# WORK TO COMPLETE
Consider the listing below. Extract exactly the lines from the line containing "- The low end" to the line containing "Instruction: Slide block", both included.

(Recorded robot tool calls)
[start]

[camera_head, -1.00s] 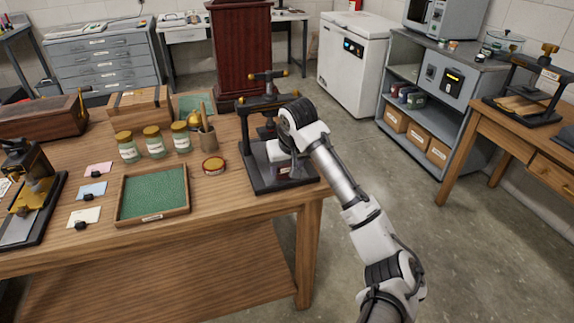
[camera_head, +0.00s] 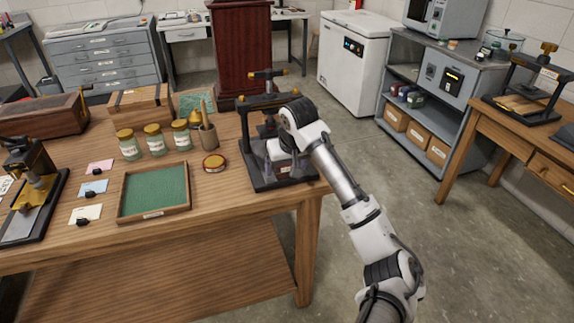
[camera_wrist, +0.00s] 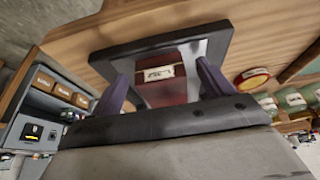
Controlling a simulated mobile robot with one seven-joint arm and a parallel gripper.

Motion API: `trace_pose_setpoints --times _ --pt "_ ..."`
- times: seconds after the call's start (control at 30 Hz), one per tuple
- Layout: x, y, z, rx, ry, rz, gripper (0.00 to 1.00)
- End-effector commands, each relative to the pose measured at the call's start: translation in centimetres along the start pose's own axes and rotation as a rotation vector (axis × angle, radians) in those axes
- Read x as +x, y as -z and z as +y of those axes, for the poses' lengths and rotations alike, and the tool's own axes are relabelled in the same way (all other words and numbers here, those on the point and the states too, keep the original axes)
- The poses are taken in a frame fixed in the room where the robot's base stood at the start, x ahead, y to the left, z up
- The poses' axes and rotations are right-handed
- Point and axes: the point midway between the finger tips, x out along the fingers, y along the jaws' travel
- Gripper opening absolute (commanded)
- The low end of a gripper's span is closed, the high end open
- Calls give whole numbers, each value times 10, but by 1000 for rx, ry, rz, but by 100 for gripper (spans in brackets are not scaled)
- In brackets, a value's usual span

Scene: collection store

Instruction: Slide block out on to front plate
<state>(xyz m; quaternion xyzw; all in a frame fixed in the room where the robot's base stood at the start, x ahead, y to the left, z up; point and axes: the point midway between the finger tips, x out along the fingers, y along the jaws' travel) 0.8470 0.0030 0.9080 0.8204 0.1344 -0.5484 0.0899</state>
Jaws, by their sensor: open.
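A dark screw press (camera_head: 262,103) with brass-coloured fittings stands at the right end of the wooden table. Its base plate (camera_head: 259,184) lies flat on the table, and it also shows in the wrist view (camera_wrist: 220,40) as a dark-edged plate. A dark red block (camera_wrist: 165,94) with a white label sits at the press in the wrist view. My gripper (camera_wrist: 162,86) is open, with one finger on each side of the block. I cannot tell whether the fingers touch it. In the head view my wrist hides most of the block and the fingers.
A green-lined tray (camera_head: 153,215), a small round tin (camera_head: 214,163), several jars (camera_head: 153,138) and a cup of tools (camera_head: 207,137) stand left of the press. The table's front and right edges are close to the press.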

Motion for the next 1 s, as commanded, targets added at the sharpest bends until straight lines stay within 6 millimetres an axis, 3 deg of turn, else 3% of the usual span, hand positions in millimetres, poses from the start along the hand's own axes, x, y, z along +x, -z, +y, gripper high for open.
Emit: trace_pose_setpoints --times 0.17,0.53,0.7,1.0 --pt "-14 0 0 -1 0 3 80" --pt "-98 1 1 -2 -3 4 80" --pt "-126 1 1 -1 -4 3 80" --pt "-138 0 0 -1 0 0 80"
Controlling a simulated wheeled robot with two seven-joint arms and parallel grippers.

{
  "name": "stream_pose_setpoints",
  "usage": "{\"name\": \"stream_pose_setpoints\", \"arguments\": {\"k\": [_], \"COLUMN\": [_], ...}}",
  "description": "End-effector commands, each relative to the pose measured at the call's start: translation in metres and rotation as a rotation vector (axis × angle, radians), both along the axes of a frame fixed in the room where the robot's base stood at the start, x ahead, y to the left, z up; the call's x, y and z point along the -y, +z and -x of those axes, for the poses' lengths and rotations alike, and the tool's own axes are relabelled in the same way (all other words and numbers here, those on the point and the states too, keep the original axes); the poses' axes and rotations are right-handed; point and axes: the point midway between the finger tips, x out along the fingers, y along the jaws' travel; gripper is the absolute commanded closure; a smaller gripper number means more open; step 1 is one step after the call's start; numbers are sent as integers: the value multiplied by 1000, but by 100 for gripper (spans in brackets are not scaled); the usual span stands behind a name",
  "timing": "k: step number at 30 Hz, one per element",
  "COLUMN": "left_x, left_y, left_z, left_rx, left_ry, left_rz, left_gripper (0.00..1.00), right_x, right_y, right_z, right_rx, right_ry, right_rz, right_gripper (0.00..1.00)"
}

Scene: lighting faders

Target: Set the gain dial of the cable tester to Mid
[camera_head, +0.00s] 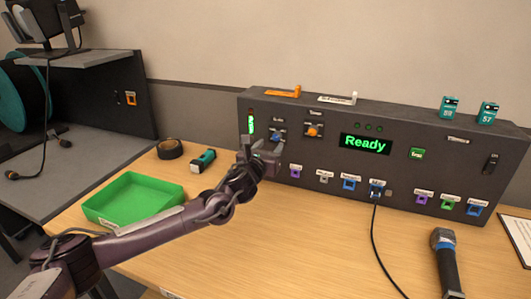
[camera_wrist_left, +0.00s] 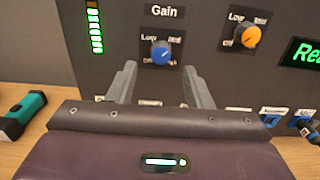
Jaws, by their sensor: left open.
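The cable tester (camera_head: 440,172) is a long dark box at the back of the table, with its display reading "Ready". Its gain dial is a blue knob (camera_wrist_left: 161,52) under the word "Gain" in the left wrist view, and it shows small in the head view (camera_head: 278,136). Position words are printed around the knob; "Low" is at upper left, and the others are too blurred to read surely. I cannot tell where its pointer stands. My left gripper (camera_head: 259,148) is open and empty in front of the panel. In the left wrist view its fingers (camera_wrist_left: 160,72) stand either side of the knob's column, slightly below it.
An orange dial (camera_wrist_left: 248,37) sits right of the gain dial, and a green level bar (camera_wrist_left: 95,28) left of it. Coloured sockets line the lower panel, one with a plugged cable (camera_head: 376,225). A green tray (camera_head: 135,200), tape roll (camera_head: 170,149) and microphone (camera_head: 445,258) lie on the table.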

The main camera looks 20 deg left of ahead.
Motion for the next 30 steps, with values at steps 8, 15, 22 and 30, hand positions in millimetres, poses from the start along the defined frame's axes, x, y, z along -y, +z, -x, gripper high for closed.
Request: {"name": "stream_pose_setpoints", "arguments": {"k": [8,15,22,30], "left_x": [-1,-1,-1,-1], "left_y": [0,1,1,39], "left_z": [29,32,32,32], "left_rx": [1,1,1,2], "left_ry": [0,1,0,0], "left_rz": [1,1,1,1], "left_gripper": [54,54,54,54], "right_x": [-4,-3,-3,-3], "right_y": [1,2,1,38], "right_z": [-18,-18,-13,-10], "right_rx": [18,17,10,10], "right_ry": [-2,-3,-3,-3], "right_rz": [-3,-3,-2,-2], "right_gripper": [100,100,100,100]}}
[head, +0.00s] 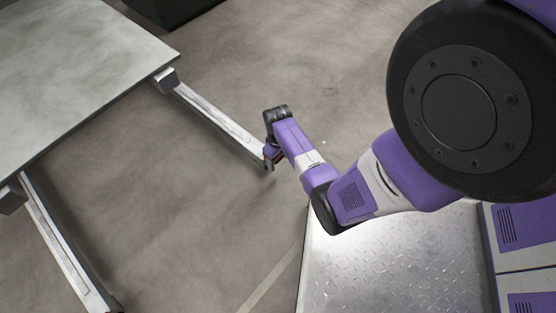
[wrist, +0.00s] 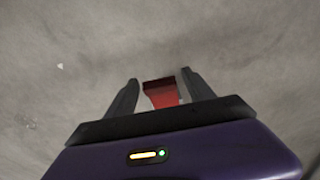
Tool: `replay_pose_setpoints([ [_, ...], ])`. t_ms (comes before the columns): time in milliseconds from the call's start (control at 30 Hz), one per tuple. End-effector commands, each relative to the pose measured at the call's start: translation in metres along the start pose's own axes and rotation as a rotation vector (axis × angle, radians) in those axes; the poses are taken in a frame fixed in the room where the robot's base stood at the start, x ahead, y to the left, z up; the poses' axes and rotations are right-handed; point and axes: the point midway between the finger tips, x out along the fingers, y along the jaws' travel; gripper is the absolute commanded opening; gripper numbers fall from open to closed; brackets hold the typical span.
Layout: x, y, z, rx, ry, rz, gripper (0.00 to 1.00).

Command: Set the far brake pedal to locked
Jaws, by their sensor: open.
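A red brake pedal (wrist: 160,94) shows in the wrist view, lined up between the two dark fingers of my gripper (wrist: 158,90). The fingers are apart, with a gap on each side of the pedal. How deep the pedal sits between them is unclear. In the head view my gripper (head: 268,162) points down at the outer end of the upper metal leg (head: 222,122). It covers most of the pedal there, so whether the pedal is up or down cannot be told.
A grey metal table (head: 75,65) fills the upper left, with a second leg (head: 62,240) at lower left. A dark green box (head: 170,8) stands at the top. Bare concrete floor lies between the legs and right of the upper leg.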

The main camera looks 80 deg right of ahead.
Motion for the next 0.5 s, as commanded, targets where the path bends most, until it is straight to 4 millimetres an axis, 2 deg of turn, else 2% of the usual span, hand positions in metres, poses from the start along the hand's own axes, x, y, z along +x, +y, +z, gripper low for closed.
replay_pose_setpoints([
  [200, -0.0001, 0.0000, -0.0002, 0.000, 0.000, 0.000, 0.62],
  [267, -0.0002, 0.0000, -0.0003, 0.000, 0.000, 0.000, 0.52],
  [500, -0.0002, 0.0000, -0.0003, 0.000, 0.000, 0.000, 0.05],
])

[end]
[start]

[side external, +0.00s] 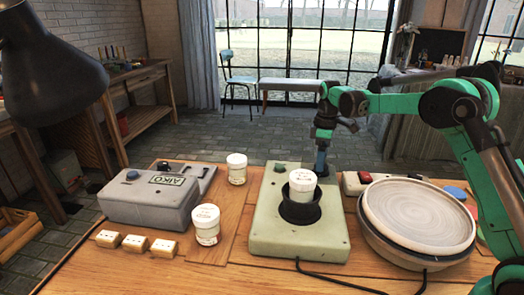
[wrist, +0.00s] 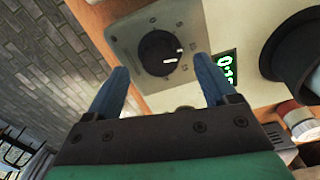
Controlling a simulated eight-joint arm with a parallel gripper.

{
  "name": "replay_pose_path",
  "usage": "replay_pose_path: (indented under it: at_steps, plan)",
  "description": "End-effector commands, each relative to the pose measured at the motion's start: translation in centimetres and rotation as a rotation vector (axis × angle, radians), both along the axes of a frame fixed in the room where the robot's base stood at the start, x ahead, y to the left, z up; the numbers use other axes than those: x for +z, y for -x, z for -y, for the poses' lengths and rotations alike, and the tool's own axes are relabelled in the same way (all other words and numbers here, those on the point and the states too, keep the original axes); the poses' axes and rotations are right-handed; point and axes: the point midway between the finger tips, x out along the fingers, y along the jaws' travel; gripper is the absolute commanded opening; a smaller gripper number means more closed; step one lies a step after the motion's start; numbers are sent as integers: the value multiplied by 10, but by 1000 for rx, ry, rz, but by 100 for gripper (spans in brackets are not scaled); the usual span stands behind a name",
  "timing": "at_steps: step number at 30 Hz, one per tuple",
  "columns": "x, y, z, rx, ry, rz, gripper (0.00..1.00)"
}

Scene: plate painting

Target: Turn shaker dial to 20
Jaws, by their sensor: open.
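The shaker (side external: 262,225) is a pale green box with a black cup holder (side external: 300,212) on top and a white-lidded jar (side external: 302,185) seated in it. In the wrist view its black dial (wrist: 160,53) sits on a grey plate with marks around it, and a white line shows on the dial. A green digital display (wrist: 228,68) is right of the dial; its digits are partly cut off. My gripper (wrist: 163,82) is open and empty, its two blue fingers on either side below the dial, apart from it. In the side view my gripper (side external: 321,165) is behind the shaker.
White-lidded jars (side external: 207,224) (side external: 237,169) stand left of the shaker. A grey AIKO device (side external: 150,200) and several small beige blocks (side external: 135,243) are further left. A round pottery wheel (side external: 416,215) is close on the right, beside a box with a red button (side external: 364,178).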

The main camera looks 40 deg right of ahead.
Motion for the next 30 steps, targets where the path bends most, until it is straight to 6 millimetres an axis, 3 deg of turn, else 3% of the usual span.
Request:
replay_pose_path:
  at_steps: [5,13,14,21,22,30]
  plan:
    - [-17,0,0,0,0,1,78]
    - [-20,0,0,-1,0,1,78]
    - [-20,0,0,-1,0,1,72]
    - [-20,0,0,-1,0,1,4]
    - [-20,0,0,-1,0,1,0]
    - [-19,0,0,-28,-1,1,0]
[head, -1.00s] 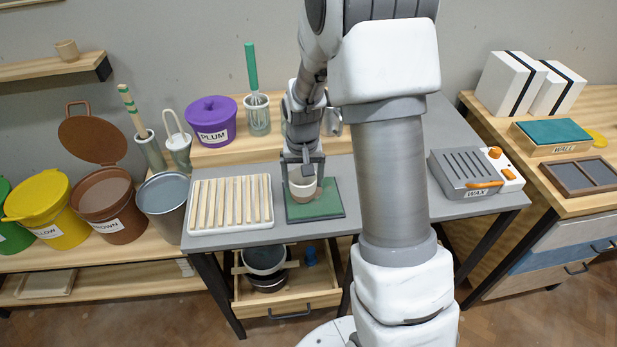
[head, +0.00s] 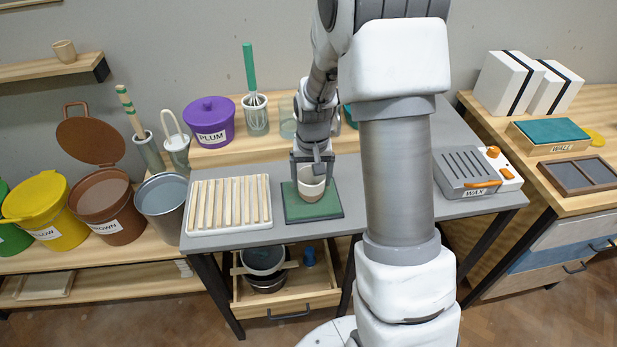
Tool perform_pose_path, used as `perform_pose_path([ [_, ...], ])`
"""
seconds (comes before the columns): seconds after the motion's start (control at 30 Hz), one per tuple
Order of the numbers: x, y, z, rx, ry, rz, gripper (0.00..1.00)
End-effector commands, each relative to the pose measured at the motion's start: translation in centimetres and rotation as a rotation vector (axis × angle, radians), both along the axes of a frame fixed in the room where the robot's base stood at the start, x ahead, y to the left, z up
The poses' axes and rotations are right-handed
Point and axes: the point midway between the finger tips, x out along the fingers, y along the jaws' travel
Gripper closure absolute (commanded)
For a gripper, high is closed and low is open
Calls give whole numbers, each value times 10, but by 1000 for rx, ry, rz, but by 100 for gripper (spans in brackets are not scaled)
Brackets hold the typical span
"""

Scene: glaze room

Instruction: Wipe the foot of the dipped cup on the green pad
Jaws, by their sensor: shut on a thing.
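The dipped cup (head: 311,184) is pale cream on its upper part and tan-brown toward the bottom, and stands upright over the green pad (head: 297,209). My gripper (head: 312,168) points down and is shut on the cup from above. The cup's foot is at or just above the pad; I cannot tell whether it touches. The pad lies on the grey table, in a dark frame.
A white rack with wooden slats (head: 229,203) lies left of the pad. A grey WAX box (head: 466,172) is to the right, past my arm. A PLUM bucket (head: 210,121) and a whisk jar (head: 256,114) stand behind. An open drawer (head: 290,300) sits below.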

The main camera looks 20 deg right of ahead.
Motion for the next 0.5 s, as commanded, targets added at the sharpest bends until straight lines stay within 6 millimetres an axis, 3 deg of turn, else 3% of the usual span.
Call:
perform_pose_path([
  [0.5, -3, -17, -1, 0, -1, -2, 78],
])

[end]
[start]

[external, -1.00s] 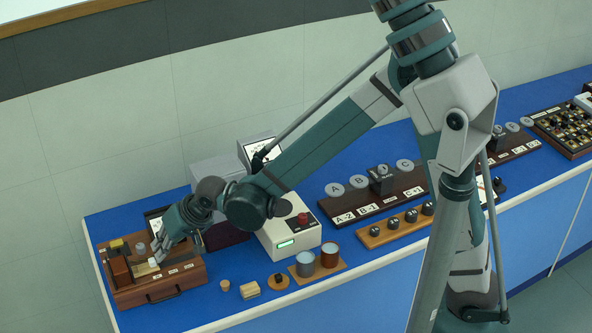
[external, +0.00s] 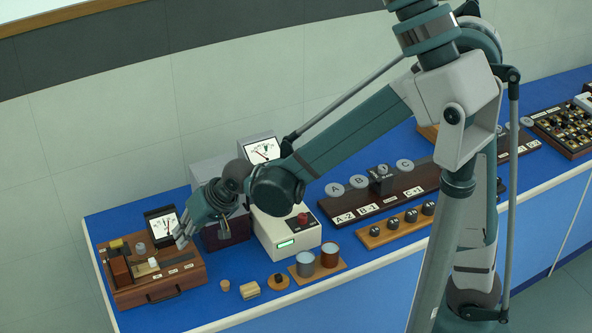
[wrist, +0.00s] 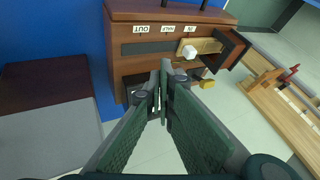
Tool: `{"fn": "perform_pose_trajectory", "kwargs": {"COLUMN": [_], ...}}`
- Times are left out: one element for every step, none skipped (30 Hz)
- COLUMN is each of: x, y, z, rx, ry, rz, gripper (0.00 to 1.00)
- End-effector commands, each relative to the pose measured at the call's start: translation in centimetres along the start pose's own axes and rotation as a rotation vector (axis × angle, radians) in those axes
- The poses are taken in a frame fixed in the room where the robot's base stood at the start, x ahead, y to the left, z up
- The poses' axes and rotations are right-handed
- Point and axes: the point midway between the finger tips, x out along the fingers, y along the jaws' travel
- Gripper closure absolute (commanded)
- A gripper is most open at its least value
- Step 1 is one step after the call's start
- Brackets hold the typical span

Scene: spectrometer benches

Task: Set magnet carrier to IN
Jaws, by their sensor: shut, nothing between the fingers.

[end]

# EXERCISE RESULT
- The low end of a gripper's span is closed, the high end open
- Calls give whole numbers, each value times 10, but by 1000 for rx, ry, rz, but by 100 for gripper (spans in brackets are not scaled)
- In brackets, a value's usual span

Scene: collection store

Instruction: Slide block out on to front plate

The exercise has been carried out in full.